I met wonderful French Canadian Julie and her boyfriend Nick on my cooking course and we spent most of our time in Hoi An together. I accompanied Julie to her first suit fitting. The shop had fixed prices and customers' business cards instead of cheesy signs. I was so impressed by Julie's suit that I decided to have one made for myself.

As I selected a bolt of grey cashmere wool and had my measurements taken, 550km away Peter was underwater in a swimming pool starting his PADI training. Over the next several days I popped back to the tailor's for fittings. The trousers were a little too large here, the shirt a little too tight there. The friendly shop assistants marked up my clothes with chalk and told me to return in a few hours once the alterations were made. Meanwhile Peter graduated from the swimming pool and was out in the South China Sea, testing out his SCUBA equipment and experimenting with neutral buoyancy. (He’s apparently a complete natural.)

Predawn one morning, Julie, Nick, German surgeons Sylvia and Marcus (also from the cooking class), their friends and I, chartered a minivan to the Cham ruins, My Son. Our aim was to beat the tour groups to this “mini Angkor Wat”. Indeed, my little group was the first to explore the site that day.

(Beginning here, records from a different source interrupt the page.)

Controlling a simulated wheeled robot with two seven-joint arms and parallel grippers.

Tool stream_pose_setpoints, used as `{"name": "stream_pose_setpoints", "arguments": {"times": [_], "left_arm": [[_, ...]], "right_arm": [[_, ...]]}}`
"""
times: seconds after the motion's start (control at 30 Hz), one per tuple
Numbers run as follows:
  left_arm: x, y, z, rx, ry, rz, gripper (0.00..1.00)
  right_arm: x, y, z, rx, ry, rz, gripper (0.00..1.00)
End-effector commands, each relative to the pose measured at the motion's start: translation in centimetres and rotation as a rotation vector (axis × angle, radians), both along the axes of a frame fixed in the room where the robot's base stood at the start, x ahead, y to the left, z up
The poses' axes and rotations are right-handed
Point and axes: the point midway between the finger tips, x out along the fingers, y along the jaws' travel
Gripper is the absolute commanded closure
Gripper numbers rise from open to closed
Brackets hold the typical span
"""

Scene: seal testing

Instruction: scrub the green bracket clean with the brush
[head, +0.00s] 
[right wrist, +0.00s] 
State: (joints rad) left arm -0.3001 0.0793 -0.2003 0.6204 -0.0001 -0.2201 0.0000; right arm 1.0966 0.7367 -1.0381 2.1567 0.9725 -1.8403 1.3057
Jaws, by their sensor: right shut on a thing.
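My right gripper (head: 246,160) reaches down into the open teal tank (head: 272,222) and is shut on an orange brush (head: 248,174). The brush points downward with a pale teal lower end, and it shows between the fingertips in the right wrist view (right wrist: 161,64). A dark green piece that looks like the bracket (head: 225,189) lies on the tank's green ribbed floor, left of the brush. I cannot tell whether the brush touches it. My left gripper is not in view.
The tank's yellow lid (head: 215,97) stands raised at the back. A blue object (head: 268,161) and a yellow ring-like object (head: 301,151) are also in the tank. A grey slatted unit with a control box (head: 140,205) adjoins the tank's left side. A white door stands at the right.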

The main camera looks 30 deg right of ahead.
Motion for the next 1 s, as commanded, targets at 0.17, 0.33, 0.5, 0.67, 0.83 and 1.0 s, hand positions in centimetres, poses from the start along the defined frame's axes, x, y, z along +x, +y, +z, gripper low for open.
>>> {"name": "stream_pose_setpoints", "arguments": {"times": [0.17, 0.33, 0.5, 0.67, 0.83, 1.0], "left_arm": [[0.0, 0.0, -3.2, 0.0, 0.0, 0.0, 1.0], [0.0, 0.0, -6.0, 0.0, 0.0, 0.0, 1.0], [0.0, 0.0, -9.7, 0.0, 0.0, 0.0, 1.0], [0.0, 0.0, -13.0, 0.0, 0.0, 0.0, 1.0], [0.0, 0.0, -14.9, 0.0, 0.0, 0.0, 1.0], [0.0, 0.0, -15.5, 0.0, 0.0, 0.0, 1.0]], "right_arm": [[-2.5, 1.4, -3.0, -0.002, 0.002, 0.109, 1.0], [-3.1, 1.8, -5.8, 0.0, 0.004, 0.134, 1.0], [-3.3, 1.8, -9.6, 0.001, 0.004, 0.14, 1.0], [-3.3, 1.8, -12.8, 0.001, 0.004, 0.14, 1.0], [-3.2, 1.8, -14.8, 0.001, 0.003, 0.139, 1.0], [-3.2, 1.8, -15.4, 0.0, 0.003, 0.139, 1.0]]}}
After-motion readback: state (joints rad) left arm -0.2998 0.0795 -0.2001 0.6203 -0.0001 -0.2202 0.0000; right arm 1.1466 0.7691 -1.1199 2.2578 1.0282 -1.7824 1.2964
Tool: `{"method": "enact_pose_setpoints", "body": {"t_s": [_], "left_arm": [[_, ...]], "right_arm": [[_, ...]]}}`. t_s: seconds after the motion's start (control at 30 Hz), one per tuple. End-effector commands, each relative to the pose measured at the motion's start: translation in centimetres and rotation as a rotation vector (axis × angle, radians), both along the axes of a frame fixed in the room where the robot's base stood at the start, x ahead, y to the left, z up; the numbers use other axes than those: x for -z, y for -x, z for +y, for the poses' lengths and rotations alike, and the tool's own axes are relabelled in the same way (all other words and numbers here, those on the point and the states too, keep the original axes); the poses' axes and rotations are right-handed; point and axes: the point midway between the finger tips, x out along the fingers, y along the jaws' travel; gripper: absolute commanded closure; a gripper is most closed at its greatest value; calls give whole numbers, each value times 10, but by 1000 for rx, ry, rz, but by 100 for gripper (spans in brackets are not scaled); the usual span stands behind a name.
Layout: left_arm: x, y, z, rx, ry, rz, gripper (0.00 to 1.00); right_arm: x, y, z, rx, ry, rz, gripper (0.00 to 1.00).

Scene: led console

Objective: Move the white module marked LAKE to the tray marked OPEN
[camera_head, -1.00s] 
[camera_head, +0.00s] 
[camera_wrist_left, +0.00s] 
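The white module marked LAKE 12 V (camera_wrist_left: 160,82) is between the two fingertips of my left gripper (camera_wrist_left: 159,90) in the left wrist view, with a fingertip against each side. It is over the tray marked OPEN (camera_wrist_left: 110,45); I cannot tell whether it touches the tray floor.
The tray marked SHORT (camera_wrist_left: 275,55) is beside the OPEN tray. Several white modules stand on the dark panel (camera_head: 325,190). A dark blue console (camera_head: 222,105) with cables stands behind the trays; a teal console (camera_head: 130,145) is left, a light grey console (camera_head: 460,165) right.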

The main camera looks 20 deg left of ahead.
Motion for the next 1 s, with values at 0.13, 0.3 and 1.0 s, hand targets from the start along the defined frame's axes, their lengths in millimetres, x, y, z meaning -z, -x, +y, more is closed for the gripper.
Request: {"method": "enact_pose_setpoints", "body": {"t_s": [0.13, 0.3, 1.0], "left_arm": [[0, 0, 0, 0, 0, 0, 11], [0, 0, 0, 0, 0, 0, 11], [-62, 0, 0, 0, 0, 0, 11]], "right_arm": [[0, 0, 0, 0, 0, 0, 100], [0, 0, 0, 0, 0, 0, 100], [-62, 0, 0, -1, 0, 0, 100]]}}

It was amazing seeing the sun rise over the hills behind the 7th century Hindu temples and all the more special having it to ourselves.

Back in Hoi An, my suit was finished and turned out beautifully. For the curious, the suit (jacket and trousers) was US$100 plus an additional $30 for the matching skirt and $15 for the pale blue shirt. They all fit me perfectly. I’m in no rush to start interviewing for jobs, but when I do I’ve got my outfit sorted.

Yesterday I arrived in Nha Trang and Peter and I were reunited after four days apart. We walked barefoot along the beach, picking up spiral shells and filling each other in on what we’d been up to. We passed a Vietnamese woman selling pet guinea pigs on the beach front and had a good laugh. It’s good to be together again.